Lukaku had reached the conclusion a few months earlier. He had spent close to eight years in England by then, blossoming into one of the world’s best forwards, but his final two, after a $90 million transfer to United, had been arduous.

“It was always, ‘Yes, but …’ right from the start,” he said. “I scored against Real Madrid in the European Super Cup but missed a chance. It was: ‘But he missed that one.’ I scored against West Ham in my first Premier League game: ‘Yes, but. …’ From then on, I started to wonder how it was going to go.”

He still scored goals — 96 games, 42 goals — but he bristles at how his perceived poor form affected his reputation in England. “One year at United erased eight years prior to that,” he said. He feels that he and Pogba were “blamed for Manchester United’s fall.”

He wonders, now, if it was because United had paid so much money for him; he is, in cumulative transfer fees, the third most expensive player in history. There is, though, one other possibility.

There has always been a divergence between the player Lukaku is and the player he is perceived to be. One former manager, Roberto Martínez, always regarded Lukaku as a “thinker,” but that opinion was an outlier in discussions about him. As with many black players, analysis of Lukaku’s performance tends to focus on his strength, his athleticism, his physical attributes.

“It is never about my skill when I am compared to other strikers,” he said. “My one-on-one dribbling is good. I can do a step-over. I can beat a player. I remember one comment from a journalist that United should not sign Lukaku because he is not an ‘intelligent’ footballer.” That one, he said, stung.

It is what he calls the “pace and power element,” and it is hard not to wonder if he is seen that way because he is black. Research by Cynthia Frisby of the University of Missouri has found that black athletes are more likely to be portrayed in the news media as “innately physically gifted, yet lacking in intelligence and strong work ethics.”

In her book, “Pitch Invaders: The Modern Black Football Revolution,” Stella Orakwue wrote that black players are judged “not on the basis of their individuality but on the basis of concocted group characteristics, enshrined in mythology.”

“I don’t see it as that,” Lukaku said. “Players like Thierry Henry, Nicolas Anelka, Marcus Rashford, Anthony Martial are talked about as skillful. It’s just that some players are always seen in a particular way.”

Whatever the reason, by March, Lukaku had endured it enough. He wanted to get away, to “start from zero,” to “rebuild” his reputation. United agreed to sell him to Inter Milan, a club he had admired as a child, when two of his heroes, the Brazilian strikers Ronaldo and Adriano, graced its roster. Lukaku said that he holds no grudges. “The U.K. had been good to me,” he said. “But I had to bounce.”

The Hardest League in the World

Cristiano Ronaldo was the last player to appear in the tunnel at the San Siro. His Juventus team was in Milan to face Lukaku’s Inter at its towering, iconic home. Both clubs, at that point in early October, were unbeaten. Both were setting a searing pace at the top of Serie A. When Ronaldo spotted Lukaku, he walked over to greet him.

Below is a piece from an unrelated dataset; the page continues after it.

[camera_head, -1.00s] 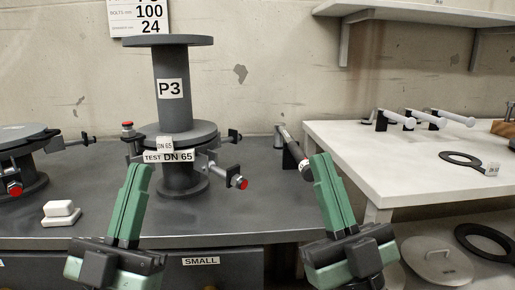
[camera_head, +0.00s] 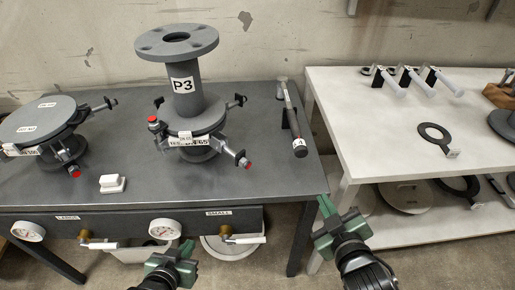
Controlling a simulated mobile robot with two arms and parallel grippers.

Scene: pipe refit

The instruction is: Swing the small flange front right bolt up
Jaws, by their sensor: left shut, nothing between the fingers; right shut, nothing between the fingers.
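The small flange (camera_head: 208,119) is a grey disc pair under the pipe spool marked P3 (camera_head: 184,84), on the dark bench. Its front right bolt (camera_head: 232,153) sticks outward to the right and slopes down, with a red end. The front left bolt (camera_head: 156,128) stands upright with a red top. Two dark bolts stick out at the back. My left gripper (camera_head: 181,248) is below the bench's front edge, well short of the flange, its fingers foreshortened. My right gripper (camera_head: 325,205) is shut and empty, right of the bench's front corner. Both are apart from the bolt.
A larger flange (camera_head: 40,118) stands at the left. A white block (camera_head: 112,184) lies on the bench. A dark handled tool (camera_head: 292,118) lies right of the small flange. A white table (camera_head: 400,150) stands at the right. Gauges and valve handles line the bench front.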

“He told me this is the hardest defensive league in the world,” Lukaku said. “He said he’d scored goals everywhere, but this was the toughest place to do it. And if Cristiano Ronaldo thinks it’s difficult, then it must be really difficult.”

Lukaku, at first glance, has proved Ronaldo wrong: He has 10 goals from his first 16 games for Inter and has struck up a quick, intuitive understanding with his Argentine strike partner, Lautaro Martínez. He insisted, though, that Ronaldo’s scouting report was correct.

“It’s harder than England,” he said. “The football is more intense there, but here everything is pattern of play.” The success he has had in his first few months at Inter, he said, is the product of rigorous hours on the training field, and even more spent poring over video footage, trying to spot a weakness in his opponents.

He has taken to life off the field just as easily. Lukaku has a gift for languages: Before arriving in Italy, he spoke six, and could get by in German, too. He said it took him “two or three weeks” of intensive practice to get to a level of reasonable fluency in Italian. “Nobody speaks to me in English anymore,” he said.

He likes living in Bosco Verticale, a futuristic apartment complex with balconies studded with foliage. His neighbors there include many of his teammates, he said, and there are team dinners or bonding exercises a couple of times a month. He is enjoying working with Antonio Conte, a coach he had admired from afar since 2016, and who had tried to sign him before he went to United. He is adamant that he is enjoying his time at Inter and his life in Milan. In the course of day-to-day life, he said, people are “chill.” He has noted a contrast between what happens in the country’s stadiums and what happens, to him at least, in its streets.

But that does not diminish what he has had to endure while going to work, while scoring goals: what happened at Cagliari and the aftermath; the constant drip of stories about racist abuse unpunished or tacitly encouraged; an unnecessarily provocative front page or outrageously misguided anti-racism campaign. Lukaku is enjoying his life, but he knows it would be understandable, in that climate, if a black player did not feel welcome.

Lukaku plainly says that is not the case for him. He does not feel cowed. He has not allowed it to sour his experience. But that does not mean that he is prepared to tolerate it, or that he believes others should be forced to endure it, or wait passively as education improves and ignorance erodes.

“You have to keep coming on strong,” he said. “You have to keep fighting.” He cannot be silent, so he does what he has always done: He stands up, and speaks.